永遠のロシアの法則

      

リトビネンコが見つけた法則

    今回紹介するのは、90年代末から2000年代初頭のロシアの内情を鮮やかに描いた著書『ロシア 闇の戦争』に登場する「永遠のロシアの法則」だ。この本は、2006年に放射性物質ポロニウム210によって暗殺された元FSB(ロシア連邦保安庁)職員アレクサンドル・リトビネンコと、アメリカに亡命した歴史学者ユーリ・フェリシチンスキーによって書かれた。リトビネンコは、プーチン大統領(当時はFSB長官)も一部関わったとするロシアの治安機関における汚職と陰謀を内部告発した結果、命を落とすことになった人物である。       この「永遠のロシアの法則」とは、「最も上手くやろうとしても、結局はいつも同じ失敗を繰り返してしまう」というロシアのおける皮肉な現象を指す。この法則は、政府組織や治安機関、さらには一般のロシア国民にも深く根付いており、ロシアの社会構造や文化を象徴している。


新生ロシアの誕生とオリガルヒ

     1991年のソ連解体以降、ロシアは新たな民主国家として再出発した。
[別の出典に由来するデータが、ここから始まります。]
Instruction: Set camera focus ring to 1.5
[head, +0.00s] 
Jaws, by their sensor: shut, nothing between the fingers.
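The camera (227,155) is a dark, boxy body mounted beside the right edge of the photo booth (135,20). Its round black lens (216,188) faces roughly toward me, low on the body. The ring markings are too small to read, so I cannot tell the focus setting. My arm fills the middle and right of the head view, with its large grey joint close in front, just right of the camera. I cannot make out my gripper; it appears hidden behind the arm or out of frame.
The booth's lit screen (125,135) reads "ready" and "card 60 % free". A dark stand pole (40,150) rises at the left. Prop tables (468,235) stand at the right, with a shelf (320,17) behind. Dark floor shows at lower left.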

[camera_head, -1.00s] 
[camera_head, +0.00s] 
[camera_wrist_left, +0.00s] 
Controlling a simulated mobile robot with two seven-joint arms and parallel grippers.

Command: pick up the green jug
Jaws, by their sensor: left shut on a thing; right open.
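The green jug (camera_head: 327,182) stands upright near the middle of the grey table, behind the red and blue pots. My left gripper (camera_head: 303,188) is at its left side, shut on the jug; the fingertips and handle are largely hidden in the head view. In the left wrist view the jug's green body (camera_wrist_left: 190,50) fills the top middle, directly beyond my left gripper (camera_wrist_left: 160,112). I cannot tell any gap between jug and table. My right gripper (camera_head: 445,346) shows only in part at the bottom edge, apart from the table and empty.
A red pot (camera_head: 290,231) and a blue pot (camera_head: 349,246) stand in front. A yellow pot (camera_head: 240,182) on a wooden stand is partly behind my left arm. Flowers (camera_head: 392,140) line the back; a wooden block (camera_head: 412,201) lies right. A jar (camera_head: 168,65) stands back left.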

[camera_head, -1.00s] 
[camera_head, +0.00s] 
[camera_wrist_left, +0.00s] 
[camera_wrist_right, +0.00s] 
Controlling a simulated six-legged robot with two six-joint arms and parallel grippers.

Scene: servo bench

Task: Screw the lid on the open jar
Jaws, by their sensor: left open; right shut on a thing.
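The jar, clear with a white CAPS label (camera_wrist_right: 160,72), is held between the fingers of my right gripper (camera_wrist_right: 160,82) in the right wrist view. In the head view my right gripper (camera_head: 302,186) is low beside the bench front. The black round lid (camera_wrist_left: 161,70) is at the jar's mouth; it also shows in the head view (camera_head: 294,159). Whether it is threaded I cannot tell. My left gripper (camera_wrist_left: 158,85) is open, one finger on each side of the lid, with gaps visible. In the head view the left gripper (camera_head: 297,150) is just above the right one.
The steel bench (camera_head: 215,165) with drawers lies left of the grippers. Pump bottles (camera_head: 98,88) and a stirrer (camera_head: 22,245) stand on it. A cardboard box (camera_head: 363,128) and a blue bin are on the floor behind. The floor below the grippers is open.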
しかし、エリツィン政権は「ソ連的なシステムを壊す」というスローガンを掲げつつも、具体的な経済改革のプランが存在しなかった。国民は、ソ連時代の共産党エリートによる富の独占から解放され、自らも豊かになることを期待していたが、その希望はすぐに打ち砕かれる。
      市場経済の導入を前にソ連では、後に新興財閥(オリガルヒ)と呼ばれることになる一握りの頭のキレる「ビジネスマン」が時の政府と癒着して富を牛耳る計画を始めていた。中澤(2002)によると当時の主要なオリガヒはロシアだけで163人確認できている。全体で市場経済導入と同時に彼らはメディアや石油、ガス、金属。コンクリートを含むあらゆる国有企業をタダ同然で手に入れ、あっという間に重要産業を支配した。これにより、富の独占は共産党エリートからオリガルヒに移行しただけで、一般市民の生活水準は全く改善されることはなかった。この状況は、リトビネンコの述べる「永遠のロシアの法則」の典型例ともいえ、改革を求めた結果が、新たな支配層による抑圧の繰り返しに終わった。そのような状況の中で社会は荒れ、犯罪が急速に増加した。


法則にハマる治安機関

    そのころ、治安機関職員は給料を大してもらえていなかったため、当たり前に副業をして収入を得ていた。副業というのはいわゆる犯罪コンサルタントで、本来取り締まるべき犯罪集団を保護して彼らの事業を支援し、その代わりに金銭を要求したり別の犯罪集団の逮捕に協力させたりした。リトビネンコによれば、ほとんどの職員がこのようなことに手を染めていたという。KGB(のちのFSB)のバッジを見せるだけで人々は恐れるため要求を呑ませるのは非常に簡単で、リトビネンコのように真面目で「副業」をしない職員はおかしな奴だと思われていた。